■ Exercise prompt ■
Return exactly, please, the lines that run from the line with "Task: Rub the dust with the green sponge" to the line with "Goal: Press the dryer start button", ends included, and omit all pictures.

■ Supplied material ■
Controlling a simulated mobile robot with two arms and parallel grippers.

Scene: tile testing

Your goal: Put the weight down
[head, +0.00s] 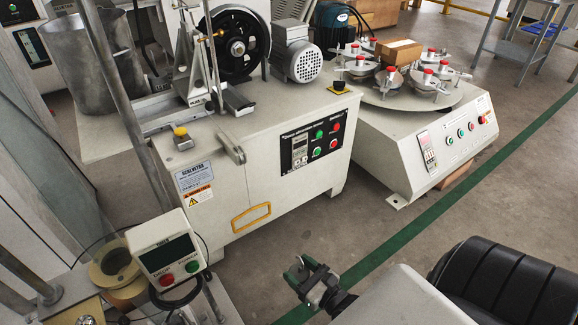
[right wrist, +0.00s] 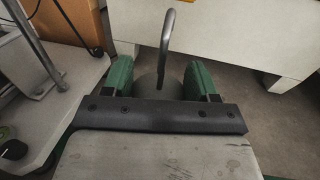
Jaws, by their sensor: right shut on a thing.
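The weight (right wrist: 148,84) is a grey metal piece with a thin curved hook rising from it, seen in the right wrist view. It sits between the two green fingers of my right gripper (right wrist: 160,80), which is shut on it; its lower part is hidden behind the dark gripper bar. In the head view my right gripper (head: 304,276) is low in the middle, in front of the beige machine and above the floor. The weight is too small there to make out clearly. My left gripper is not in view.
A tester with a display box (head: 167,252) and a yellowish ring (head: 112,266) stands at lower left. A beige machine (head: 258,172) with a wheel is behind my right gripper. Another machine with a round plate (head: 392,92) is at right. The floor (head: 470,205) with a green line is clear.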

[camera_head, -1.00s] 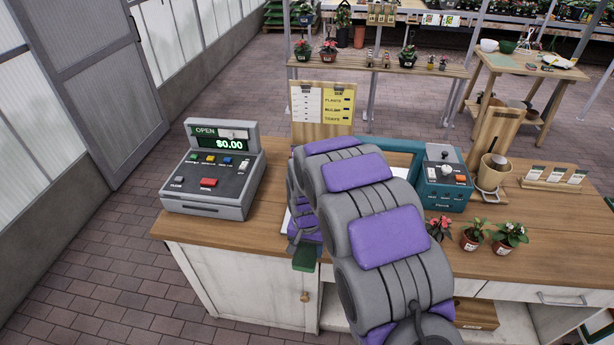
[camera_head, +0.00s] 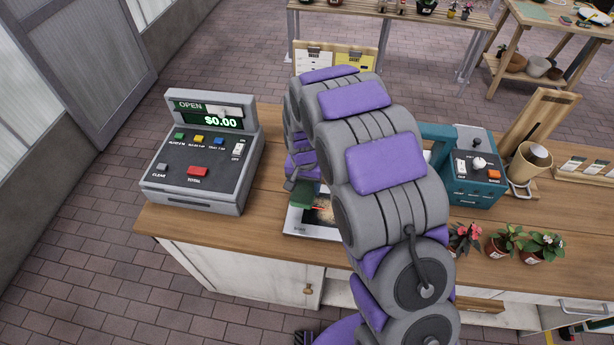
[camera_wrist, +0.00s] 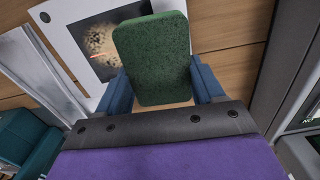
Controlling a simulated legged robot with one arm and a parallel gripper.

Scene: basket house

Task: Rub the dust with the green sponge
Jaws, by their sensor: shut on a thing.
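My gripper (camera_wrist: 153,88) is shut on the green sponge (camera_wrist: 152,55), held between its two blue fingers in the wrist view. The dust (camera_wrist: 104,46) is a tan, speckled patch on the dark panel of a white-framed flat device on the counter. In the wrist view the sponge lies just right of the dust and overlaps its edge; I cannot tell whether it touches the panel. In the head view the sponge (camera_head: 302,197) shows at the device's (camera_head: 296,224) left part, and my arm hides much of the device and the gripper.
A grey cash register (camera_head: 203,160) stands on the wooden counter (camera_head: 205,235) to the left. A teal machine (camera_head: 474,190), a cup (camera_head: 530,163) and several potted plants (camera_head: 503,242) stand to the right. A clipboard sign (camera_head: 335,64) stands behind.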

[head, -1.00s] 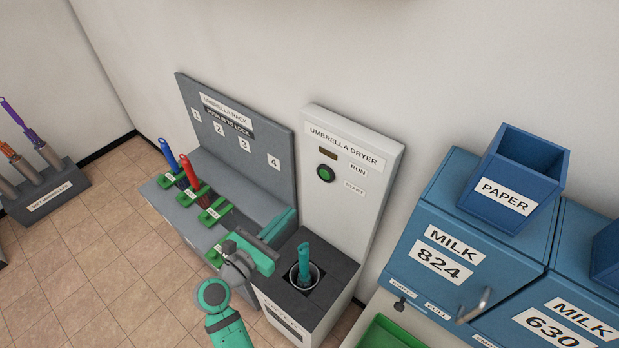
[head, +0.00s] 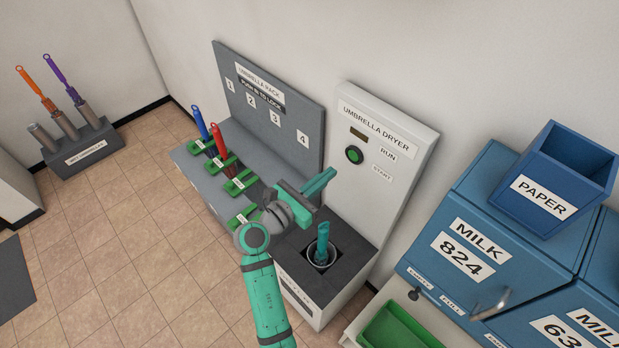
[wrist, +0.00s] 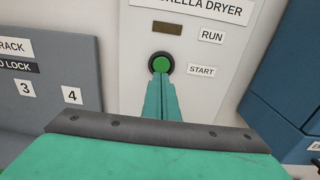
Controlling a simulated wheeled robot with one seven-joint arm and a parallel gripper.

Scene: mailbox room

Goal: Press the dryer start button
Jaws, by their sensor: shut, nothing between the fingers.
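In the wrist view the fingertips (wrist: 160,78) overlap the button's lower edge. In the head view they appear short of it. A teal umbrella (head: 322,243) stands in the dryer's round opening.
The grey umbrella rack (head: 285,125) with blue and red umbrellas stands left of the dryer. Blue mailboxes (head: 490,215), a PAPER bin (head: 560,175) and a green tray (head: 400,328) are at right. A wet-umbrella stand (head: 85,150) is far left. Tiled floor between is clear.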

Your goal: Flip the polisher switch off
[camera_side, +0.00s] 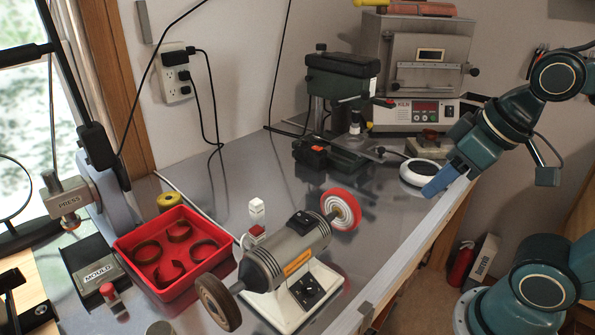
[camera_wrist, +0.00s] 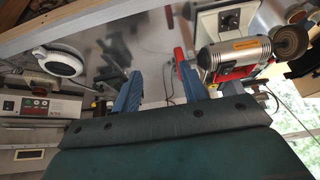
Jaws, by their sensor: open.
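The polisher (camera_side: 292,252) is a grey motor with a red wheel at one end and a brown wheel at the other, on a white base. A black switch plate (camera_side: 308,291) is on the base's front; the switch position is too small to read. In the wrist view the polisher (camera_wrist: 236,55) is upper right, with the plate (camera_wrist: 232,18) above it. My gripper (camera_side: 447,183) is open and empty, over the bench's right edge, apart from the polisher and to its upper right. Its two blue fingers (camera_wrist: 157,85) are spread in the wrist view.
A red tray (camera_side: 180,290) with several rings stands left of the polisher. A round white device (camera_side: 420,174) lies close to my gripper. A drill press (camera_side: 340,100) and the KLN furnace (camera_side: 415,75) stand behind. Bare bench (camera_side: 385,235) lies between gripper and polisher.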

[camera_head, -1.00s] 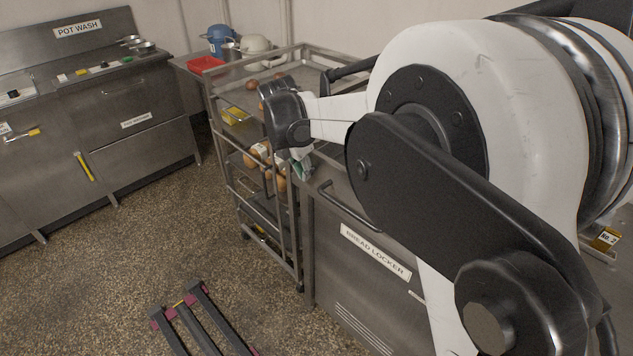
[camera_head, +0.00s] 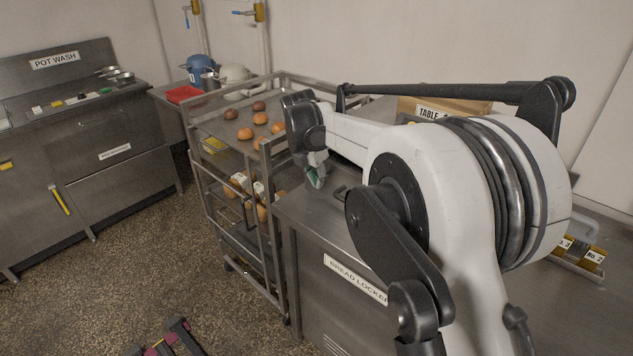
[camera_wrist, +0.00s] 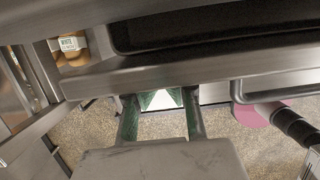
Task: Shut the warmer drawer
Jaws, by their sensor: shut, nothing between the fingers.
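No drawer in view can be read as the warmer drawer. A dark, shallow recess with a steel front edge (camera_wrist: 200,62) spans the top of the wrist view; I cannot tell whether it is the drawer. My gripper (camera_head: 316,177) is at the left end of the bread locker (camera_head: 330,290), beside the rack, in the head view. My arm hides part of the bread locker front.
A wheeled rack (camera_head: 285,265) with buns and packed loaves stands directly left of the bread locker. The pot wash unit (camera_head: 70,100) is at far left, with a labelled lower panel (camera_head: 120,175). Open floor (camera_head: 120,260) lies between them. Numbered boxes (camera_head: 590,258) are at right.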

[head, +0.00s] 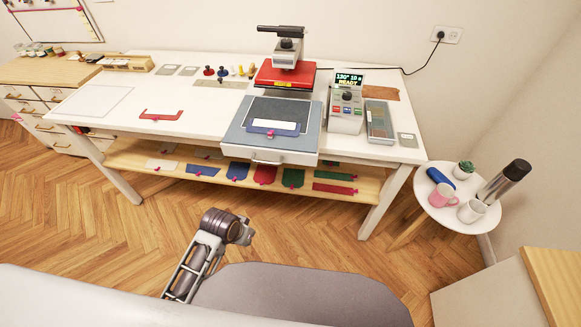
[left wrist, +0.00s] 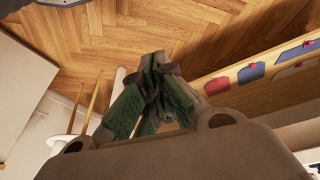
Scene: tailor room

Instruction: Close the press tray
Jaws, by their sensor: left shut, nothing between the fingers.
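The heat press (head: 287,72) with its red plate stands on the white worktable. Its grey press tray (head: 298,157) is pulled out towards me, with a handle at the front. A blue piece with a white patch (head: 273,127) and a pink tag lies on the tray's dark pad. In the left wrist view my left gripper (left wrist: 157,72) is shut and empty, its green pads together, above the floor beside the table's lower shelf. In the head view part of my arm shows at the bottom, below and apart from the tray. My right gripper is not visible.
The lower shelf (head: 130,157) holds several coloured pieces, which show in both views. A control box (head: 347,108) reading READY stands right of the press. A round side table (head: 430,207) with mugs and a flask stands at right. The floor before the worktable is clear.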

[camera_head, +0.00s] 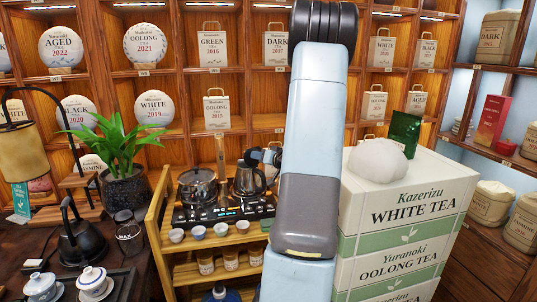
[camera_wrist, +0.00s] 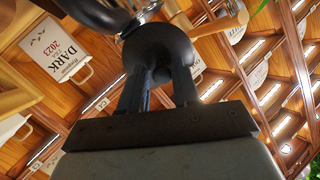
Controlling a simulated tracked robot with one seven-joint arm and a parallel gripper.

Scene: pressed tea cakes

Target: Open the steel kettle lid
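The steel kettle (camera_head: 250,179), with a dark handle, stands upright on the black hob at the right, partly behind my arm. My gripper (camera_head: 263,155) is at the kettle's top right, partly hidden by my arm. In the wrist view, my gripper's two dark fingers (camera_wrist: 160,85) stand apart with a narrow gap. A dark rounded part (camera_wrist: 160,45), maybe the kettle's handle or knob, meets or overlaps their tips; I cannot tell if it is gripped. Shiny metal of the kettle (camera_wrist: 142,14) shows above it. The lid itself is not clear.
A shiny pot (camera_head: 198,187) stands left of the kettle on the hob (camera_head: 225,211). Several small cups line the shelf in front. White tea boxes (camera_head: 402,209) are stacked close on the right. A potted plant (camera_head: 122,155) is on the left.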

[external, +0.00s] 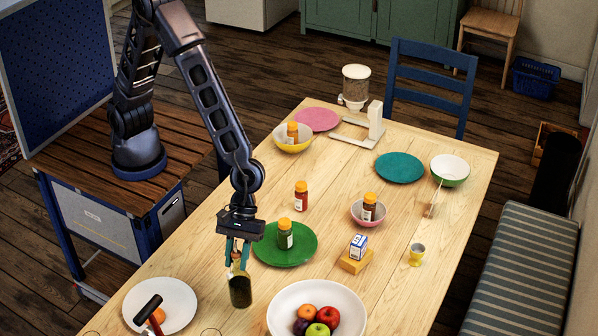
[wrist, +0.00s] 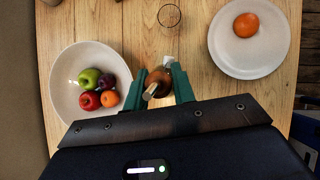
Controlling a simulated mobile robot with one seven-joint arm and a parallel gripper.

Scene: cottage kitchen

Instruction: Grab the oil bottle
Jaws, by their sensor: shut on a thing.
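The oil bottle (external: 240,291) is dark green with a lighter neck and stands upright at the table's near left part. My gripper (external: 238,259) is above it with its teal fingers shut on the neck. In the wrist view the bottle (wrist: 158,79) shows from above, its pale spout between the two fingers of my gripper (wrist: 159,88). I cannot tell whether the bottle's base touches the table.
A white bowl of fruit (external: 283,296) stands right of the bottle, and a white plate (external: 184,292) with an orange lies to its left. A green plate (external: 270,256) with a jar is just behind. A glass (wrist: 169,15) stands nearby.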

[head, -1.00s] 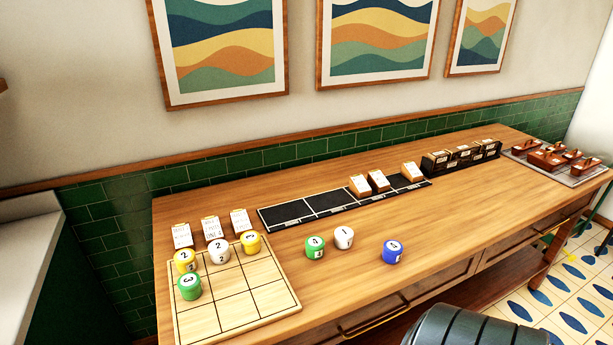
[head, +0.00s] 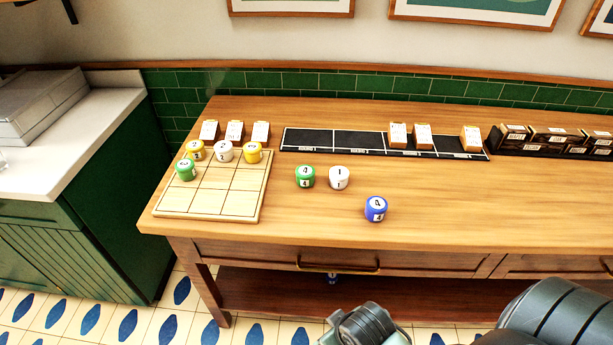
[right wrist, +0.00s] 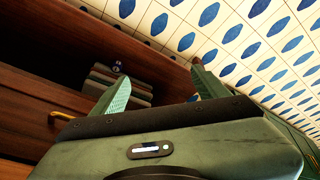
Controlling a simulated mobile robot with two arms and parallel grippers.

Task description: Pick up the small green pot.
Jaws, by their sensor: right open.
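Two green pots are in the head view. One green pot (head: 305,177) stands on the open tabletop, labelled 4, beside a white pot (head: 339,178). The other green pot (head: 186,170) stands on the left edge of the gridded wooden board (head: 239,204); its label is hard to read now. They look similar in size. My right gripper (right wrist: 160,72) is open and empty in the right wrist view, below the tabletop in front of the drawers and apart from both pots. My left gripper is not in view.
A blue pot (head: 376,209) stands near the front edge. Yellow (head: 253,152) and white pots stand at the board's back. A black strip tray (head: 358,141) with cards and dark boxes (head: 551,138) line the back.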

■ Task response ■
Task: Rub the dust with the green sponge
Jaws, by their sensor: shut on a thing.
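My gripper (camera_wrist: 153,88) is shut on the green sponge (camera_wrist: 152,55), held between its two blue fingers in the wrist view. The dust (camera_wrist: 104,46) is a tan, speckled patch on the dark panel of a white-framed flat device on the counter. In the wrist view the sponge lies just right of the dust and overlaps its edge; I cannot tell whether it touches the panel. In the head view the sponge (camera_head: 302,197) shows at the device's (camera_head: 296,224) left part, and my arm hides much of the device and the gripper.
A grey cash register (camera_head: 203,160) stands on the wooden counter (camera_head: 205,235) to the left. A teal machine (camera_head: 474,190), a cup (camera_head: 530,163) and several potted plants (camera_head: 503,242) stand to the right. A clipboard sign (camera_head: 335,64) stands behind.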

[head, -1.00s] 
[head, +0.00s] 
[wrist, +0.00s] 
Controlling a simulated wheeled robot with one seven-joint arm and a parallel gripper.

Scene: mailbox room

Goal: Press the dryer start button

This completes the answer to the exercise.